### Supplied data

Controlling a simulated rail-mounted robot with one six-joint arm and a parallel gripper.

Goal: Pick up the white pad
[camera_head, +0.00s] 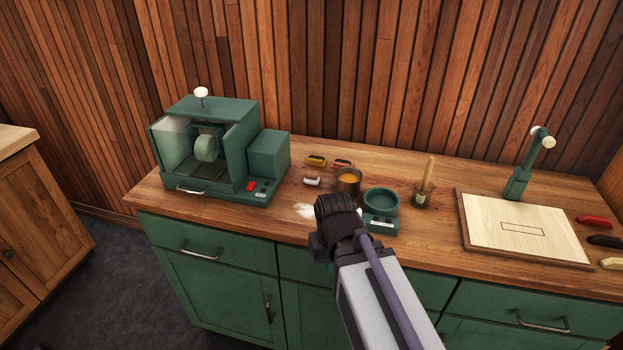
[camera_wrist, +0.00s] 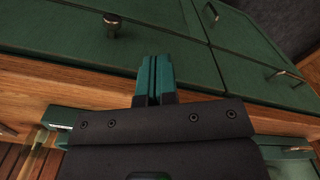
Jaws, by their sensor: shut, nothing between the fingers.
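In that view the fingers lie over the green cabinet front, and the white pad is not visible. In the head view my dark wrist is in front of the counter's near edge, to the right of and nearer than the pad. The fingertips are hidden there.
A white patch (camera_head: 303,211) lies nearer the edge. A green machine (camera_head: 210,148) stands left, a bottle with a wooden handle (camera_head: 424,186) and a pale board (camera_head: 522,230) right.

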### Task objective
Begin at the top of the material above and output each line exactly, stopping after the line that holds "[camera_wrist, +0.00s]". Leave out pictures.

### Finished exercise
Controlling a simulated rail-mounted robot with one six-joint arm and a parallel gripper.

Goal: Pick up the white pad
[camera_head, +0.00s] 
[camera_wrist, +0.00s] 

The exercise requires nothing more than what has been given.